Interesting article, I had missed that development, thanks for that. There's precedent in the U.S. as well, in the 90's when Senate attention began to focus on the video game industry because of increased fidelity allowing games like Mortal Kombat and Night Trap to be paraded as attention-grabbing examples of "depravity."

The voluntary institution of the ESRB and its rating system arguably staved off official regulation. Still so ironic to me that senator Leland Yee who pushed the issue to the Supreme Court and actually finally secured first amendment rights for the medium turned out to be involved in illegal arms dealing.

America!
 

LowRoller

Member
I'm fine with micro transactions.
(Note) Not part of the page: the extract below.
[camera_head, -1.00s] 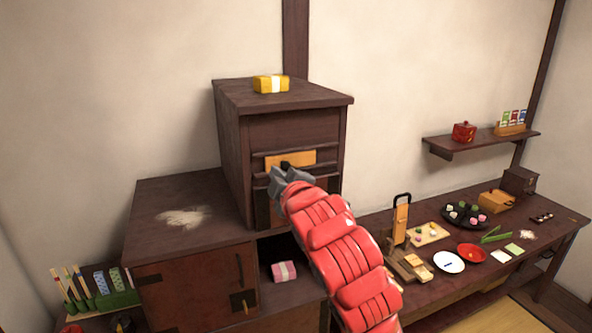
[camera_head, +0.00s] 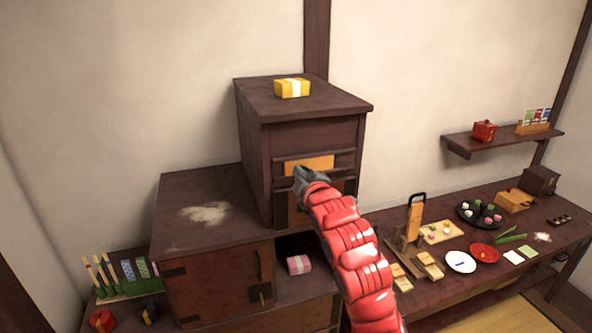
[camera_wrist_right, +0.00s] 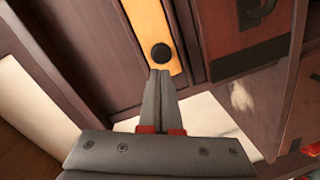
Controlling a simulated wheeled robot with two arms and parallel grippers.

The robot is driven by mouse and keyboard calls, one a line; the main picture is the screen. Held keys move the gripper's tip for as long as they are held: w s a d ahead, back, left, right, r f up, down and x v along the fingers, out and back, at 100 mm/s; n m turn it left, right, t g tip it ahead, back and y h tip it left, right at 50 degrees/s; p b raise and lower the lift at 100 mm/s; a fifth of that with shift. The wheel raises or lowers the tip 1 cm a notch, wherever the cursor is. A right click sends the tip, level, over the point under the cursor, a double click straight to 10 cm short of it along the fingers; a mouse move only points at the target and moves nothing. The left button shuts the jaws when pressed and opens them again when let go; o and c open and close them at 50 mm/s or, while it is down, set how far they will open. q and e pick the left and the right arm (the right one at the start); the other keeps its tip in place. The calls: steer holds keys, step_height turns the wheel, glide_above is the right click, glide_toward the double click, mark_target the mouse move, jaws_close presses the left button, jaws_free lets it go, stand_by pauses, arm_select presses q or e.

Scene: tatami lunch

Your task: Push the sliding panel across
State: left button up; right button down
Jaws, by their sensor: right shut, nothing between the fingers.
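The sliding panel is a light orange wooden strip (camera_head: 316,163) set in the front of the dark upper cabinet (camera_head: 309,133). Its black round knob (camera_wrist_right: 161,53) shows in the right wrist view; in the head view my gripper hides it. My right gripper (camera_head: 301,174) is at the lower left part of the panel in the head view. In the wrist view its closed fingertips (camera_wrist_right: 159,72) point at the panel, right beside the knob, with nothing between them. I cannot tell whether they touch it. My left gripper is not in view.
A yellow parcel (camera_head: 292,88) lies on the upper cabinet. A lower cabinet (camera_head: 215,284) with pale powder (camera_head: 205,213) on top stands at left. A pink parcel (camera_head: 299,264) sits in an opening below. The right table holds dishes, including a red plate (camera_head: 484,253).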

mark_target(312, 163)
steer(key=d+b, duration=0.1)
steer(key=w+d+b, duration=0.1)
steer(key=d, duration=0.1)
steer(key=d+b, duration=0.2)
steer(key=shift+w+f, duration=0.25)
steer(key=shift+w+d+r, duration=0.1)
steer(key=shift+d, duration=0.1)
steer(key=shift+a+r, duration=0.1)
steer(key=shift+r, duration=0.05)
AAA games are expensive as hell to make these days and if micro transactions prevent them from going over $60, I'm perfectly fine with it.
 
Anything that puts you at an advantage over other players.

Where the game isn't free?

If the game is free, then fine. Go with whatever microtransactions you got.
And what about the case where the game isn't free, but post-launch support is like with Overwatch or Battlefront 2?

Shit like the new CODs and Battlefront 2 locking objectively better PVP items behind RNG lootboxes that can (sometimes only) be bought with real money is when I laugh and move on to a game that doesn't treat its players like shit.
Where's this info regarding Battlefront 2's boxes containing non-cosmetics?
 

Roshin

Member
My personal problem is when games offer random boxes (or whatever) for money, but you don't get any sort of listing of the odds involved.

That should not be legal. Just like slot machines and such have their odds posted, so should loot boxes. At least the ones that cost money

I agree.

Currently, this is the worst offender. I've stopped playing games that does this.